DIRECTIVE
Each line of the material must be returned exactly.

INFORMATION SHOWN
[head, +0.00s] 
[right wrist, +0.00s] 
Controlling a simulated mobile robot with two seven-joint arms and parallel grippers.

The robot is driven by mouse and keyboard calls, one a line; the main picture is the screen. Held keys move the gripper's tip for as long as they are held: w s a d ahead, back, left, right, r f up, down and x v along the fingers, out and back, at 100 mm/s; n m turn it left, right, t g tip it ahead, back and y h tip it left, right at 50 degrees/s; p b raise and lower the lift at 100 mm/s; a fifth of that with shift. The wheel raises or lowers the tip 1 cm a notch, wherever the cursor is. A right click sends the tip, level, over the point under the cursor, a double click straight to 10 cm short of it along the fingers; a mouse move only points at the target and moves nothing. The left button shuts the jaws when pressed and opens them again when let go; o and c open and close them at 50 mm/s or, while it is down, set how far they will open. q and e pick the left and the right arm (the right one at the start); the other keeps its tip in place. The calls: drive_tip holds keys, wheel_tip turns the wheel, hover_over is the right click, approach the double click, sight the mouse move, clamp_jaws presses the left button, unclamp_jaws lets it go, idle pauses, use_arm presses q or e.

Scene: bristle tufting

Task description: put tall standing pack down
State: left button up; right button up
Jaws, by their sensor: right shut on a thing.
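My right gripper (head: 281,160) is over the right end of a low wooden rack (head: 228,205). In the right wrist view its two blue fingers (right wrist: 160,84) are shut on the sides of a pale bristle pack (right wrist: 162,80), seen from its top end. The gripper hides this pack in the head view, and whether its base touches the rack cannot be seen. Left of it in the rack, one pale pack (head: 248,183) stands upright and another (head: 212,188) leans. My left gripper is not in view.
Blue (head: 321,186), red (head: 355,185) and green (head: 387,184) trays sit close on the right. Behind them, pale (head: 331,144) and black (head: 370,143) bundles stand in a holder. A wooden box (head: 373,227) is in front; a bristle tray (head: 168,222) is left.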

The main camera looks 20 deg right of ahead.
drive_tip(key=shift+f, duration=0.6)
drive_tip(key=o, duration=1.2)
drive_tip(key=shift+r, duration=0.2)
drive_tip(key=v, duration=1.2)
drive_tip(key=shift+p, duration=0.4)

CORRECT RESPONSE
[head, +0.00s] 
[right wrist, +0.00s] 
Controlling a simulated mobile robot with two seven-joint arms and parallel grippers.

The robot is driven by mouse and keyboard calls, one a line; the main picture is the screen. Held keys move the gripper's tip for as long as they are held: w s a d ahead, back, left, right, r f up, down and x v along the fingers, out and back, at 100 mm/s; n m turn it left, right, t g tip it ahead, back and y h tip it left, right at 50 degrees/s; p b raise and lower the lift at 100 mm/s; a fifth of that with shift. The wheel raises or lowers the tip 1 cm a notch, wherever the cursor is. A right click sends the tip, level, over the point under the cursor, a double click straight to 10 cm short of it along the fingers; a mouse move only points at the target and moves nothing. The left button shuts the jaws when pressed and opens them again when let go; o and c open and close them at 50 mm/s or, while it is down, set how far they will open. q and e pick the left and the right arm (the right one at the start); the other keeps its tip in place. The calls: drive_tip holds keys, wheel_tip turns the wheel, hover_over is the right click, approach the double click, sight the mouse move, clamp_jaws presses the left button, unclamp_jaws lets it go, idle pauses, use_arm presses q or e.

Scene: bristle tufting

Task description: put tall standing pack down
State: left button up; right button up
Jaws, by their sensor: right shut on a thing.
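My right gripper (head: 281,160) is over the right end of a low wooden rack (head: 228,205). In the right wrist view its two blue fingers (right wrist: 160,84) are shut on the sides of a pale bristle pack (right wrist: 162,80), seen from its top end. The gripper hides this pack in the head view, and whether its base touches the rack cannot be seen. Left of it in the rack, one pale pack (head: 248,183) stands upright and another (head: 212,188) leans. My left gripper is not in view.
Blue (head: 321,186), red (head: 355,185) and green (head: 387,184) trays sit close on the right. Behind them, pale (head: 331,144) and black (head: 370,143) bundles stand in a holder. A wooden box (head: 373,227) is in front; a bristle tray (head: 168,222) is left.

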The main camera looks 20 deg right of ahead.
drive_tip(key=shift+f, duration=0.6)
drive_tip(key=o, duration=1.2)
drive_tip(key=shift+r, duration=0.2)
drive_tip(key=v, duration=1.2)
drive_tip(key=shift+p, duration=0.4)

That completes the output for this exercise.